** begin Task material **

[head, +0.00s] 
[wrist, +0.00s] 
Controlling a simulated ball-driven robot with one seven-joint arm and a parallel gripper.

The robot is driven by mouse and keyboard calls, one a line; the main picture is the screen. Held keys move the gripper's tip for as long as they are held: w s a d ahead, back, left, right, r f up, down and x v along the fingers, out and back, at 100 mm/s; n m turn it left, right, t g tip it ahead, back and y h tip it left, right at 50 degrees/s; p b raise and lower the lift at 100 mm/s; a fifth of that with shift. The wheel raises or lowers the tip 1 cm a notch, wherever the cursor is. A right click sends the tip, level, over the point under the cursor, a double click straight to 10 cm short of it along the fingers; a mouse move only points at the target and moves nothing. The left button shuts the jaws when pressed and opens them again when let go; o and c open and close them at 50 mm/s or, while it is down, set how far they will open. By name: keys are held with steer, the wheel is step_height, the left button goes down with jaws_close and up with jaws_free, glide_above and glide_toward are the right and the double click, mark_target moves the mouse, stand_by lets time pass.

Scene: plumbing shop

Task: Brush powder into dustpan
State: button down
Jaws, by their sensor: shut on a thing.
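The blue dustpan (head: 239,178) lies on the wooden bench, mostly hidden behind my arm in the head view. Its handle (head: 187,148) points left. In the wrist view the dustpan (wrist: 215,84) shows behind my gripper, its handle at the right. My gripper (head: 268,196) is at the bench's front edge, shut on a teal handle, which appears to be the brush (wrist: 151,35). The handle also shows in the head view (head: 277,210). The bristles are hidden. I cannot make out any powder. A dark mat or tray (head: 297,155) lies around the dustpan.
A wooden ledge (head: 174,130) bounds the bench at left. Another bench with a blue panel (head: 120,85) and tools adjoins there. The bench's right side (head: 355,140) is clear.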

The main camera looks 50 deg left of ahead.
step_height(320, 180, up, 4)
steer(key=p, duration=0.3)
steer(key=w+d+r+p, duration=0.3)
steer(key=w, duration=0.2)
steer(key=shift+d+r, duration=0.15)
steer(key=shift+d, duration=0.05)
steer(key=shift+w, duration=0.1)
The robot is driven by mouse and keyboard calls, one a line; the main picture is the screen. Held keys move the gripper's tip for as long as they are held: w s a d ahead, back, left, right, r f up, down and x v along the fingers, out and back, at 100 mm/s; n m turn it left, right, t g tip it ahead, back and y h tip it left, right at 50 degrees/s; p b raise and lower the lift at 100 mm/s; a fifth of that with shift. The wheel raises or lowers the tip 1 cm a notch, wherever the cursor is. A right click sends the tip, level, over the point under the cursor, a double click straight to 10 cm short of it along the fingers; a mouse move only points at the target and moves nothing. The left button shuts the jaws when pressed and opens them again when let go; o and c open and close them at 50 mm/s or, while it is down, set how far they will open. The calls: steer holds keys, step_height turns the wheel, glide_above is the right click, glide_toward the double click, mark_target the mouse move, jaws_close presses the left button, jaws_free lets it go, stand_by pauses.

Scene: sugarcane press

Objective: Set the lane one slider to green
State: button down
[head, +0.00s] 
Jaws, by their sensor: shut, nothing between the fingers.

** end Task material **

## Problem to solve
Search the records for the string "Scene" and return every line in which it occurs.

## Output below
Scene: plumbing shop
Scene: sugarcane press

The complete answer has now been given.